El-Amin said the board received two petitions with 500 or more signatures each advocating for WSSU. He said the site would serve not only WSSU students, but many other voters in densely populated Winston-Salem.

El-Amin also addressed comments made by Ken Raymond, chairman of the Forsyth elections board. Raymond said Dec. 17 that he could not support returning early voting to WSSU and repeated his previous claim that he heard students say in 2010 that they were voting in order to receive class credit.

El-Amin said it was not fair to hold that against current students and that the 2010 board did not find evidence of a violation.

Whitney asked if Raymond’s concerns from 2010 were used as a basis for the decision not to use WSSU in 2014, and if so to provide concrete evidence, but El-Amin did not have the minutes from those meetings readily available.

Raymond said during an interview with the Journal in August 2013 that he would try to eliminate the Anderson Center, citing comments from students in 2010. In 2014, he said he focused on geography when crafting his proposal, which did not include WSSU.

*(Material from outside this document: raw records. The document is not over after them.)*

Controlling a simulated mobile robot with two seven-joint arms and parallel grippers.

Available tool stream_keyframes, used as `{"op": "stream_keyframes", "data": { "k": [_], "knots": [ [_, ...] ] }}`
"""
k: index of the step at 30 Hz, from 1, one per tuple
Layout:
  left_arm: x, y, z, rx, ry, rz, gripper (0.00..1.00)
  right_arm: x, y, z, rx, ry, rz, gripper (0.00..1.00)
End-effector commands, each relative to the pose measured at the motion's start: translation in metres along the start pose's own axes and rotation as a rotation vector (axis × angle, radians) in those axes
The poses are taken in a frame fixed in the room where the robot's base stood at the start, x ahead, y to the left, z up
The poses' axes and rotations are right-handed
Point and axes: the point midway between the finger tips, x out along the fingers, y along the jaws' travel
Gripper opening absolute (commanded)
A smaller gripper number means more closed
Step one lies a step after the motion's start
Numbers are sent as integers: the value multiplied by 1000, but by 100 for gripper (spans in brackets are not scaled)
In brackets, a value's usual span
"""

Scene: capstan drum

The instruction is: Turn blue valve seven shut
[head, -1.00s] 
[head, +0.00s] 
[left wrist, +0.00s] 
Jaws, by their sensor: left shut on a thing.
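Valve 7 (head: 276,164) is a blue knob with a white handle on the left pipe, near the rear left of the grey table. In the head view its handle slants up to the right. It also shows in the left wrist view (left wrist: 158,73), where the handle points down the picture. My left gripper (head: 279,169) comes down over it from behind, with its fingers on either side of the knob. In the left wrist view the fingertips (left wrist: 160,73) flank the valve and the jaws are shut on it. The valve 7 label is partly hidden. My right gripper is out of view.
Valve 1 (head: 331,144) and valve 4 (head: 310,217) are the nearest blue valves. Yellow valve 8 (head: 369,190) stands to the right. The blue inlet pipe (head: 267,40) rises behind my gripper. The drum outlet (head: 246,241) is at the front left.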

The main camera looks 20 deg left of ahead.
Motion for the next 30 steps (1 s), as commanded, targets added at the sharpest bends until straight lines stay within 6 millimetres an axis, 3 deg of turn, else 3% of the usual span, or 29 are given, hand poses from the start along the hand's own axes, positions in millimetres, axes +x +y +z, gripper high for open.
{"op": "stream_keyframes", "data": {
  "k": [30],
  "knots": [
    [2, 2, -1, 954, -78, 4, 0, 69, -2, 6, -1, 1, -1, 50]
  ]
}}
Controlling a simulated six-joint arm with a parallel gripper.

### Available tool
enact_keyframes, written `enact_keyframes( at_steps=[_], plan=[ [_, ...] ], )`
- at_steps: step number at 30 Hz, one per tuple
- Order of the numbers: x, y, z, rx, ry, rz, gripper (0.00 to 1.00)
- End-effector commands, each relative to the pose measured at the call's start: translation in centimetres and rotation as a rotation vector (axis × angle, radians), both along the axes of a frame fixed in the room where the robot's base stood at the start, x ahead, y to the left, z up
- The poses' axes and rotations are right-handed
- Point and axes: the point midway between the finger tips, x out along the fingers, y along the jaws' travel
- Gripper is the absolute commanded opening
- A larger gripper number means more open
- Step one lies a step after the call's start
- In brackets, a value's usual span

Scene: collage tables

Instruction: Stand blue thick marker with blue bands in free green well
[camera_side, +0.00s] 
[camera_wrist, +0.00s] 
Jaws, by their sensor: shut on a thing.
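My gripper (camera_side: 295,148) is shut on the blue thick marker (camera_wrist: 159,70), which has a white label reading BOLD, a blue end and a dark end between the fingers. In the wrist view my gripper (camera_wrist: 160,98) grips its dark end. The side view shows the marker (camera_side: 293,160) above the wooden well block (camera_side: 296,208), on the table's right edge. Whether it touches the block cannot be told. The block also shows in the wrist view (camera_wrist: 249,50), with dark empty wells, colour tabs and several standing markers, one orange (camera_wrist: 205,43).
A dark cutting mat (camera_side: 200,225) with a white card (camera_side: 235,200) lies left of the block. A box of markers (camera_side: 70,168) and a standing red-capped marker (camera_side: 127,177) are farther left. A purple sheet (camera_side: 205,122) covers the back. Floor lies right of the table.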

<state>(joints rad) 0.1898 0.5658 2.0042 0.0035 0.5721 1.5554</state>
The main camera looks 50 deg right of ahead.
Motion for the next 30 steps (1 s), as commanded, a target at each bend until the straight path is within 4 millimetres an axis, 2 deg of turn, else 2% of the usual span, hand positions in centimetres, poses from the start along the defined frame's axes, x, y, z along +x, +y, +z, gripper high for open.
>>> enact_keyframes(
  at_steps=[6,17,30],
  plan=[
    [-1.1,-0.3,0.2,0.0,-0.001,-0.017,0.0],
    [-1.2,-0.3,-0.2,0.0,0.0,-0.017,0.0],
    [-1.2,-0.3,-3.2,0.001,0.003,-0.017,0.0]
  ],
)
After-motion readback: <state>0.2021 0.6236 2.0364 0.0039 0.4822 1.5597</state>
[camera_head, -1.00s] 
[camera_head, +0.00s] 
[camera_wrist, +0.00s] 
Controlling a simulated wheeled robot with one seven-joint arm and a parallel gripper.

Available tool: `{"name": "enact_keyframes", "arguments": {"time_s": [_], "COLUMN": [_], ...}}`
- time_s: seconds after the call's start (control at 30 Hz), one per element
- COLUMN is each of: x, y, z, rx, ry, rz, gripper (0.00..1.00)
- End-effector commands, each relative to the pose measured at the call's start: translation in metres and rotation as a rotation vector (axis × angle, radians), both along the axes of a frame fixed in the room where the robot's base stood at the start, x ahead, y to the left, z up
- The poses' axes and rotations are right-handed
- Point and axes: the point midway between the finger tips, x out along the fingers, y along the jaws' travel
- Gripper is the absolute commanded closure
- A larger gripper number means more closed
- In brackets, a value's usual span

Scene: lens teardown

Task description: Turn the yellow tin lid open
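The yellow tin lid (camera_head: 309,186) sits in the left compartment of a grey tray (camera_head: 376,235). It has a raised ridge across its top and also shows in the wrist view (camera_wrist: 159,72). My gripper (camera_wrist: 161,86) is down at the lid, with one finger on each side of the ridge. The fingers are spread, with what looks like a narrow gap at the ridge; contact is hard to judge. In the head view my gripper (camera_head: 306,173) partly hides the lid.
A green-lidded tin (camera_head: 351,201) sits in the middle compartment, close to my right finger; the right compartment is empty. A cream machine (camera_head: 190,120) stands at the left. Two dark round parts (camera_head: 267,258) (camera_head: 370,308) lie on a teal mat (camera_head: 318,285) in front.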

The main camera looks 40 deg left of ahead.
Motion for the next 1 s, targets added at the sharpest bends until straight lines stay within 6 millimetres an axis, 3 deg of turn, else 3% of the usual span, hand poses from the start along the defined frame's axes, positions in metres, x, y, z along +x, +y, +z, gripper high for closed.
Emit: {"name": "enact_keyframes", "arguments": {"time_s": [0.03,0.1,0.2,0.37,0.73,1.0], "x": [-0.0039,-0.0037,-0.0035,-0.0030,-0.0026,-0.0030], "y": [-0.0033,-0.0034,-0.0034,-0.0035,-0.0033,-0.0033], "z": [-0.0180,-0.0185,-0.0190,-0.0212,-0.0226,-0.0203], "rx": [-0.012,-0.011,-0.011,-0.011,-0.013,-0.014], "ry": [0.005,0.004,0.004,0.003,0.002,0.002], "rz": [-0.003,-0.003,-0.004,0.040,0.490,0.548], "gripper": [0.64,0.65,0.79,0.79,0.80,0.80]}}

Russell said Wednesday that not including the Anderson Center this March is not a punitive measure for whatever may have happened in the past, but was something the board also had done in 2014, recognizing that there are other voting sites near WSSU.

One of El-Amin’s proposals for the 2014 general election included the Anderson Center. He ultimately voted in favor of a compromise plan which included Sunday voting. El-Amin said he was trying to develop a relationship with the board and wishes he had made WSSU a greater issue then.

El-Amin said he was disappointed with the state’s decision Wednesday and that he “will try to get WSSU established as a voting site for the general election.”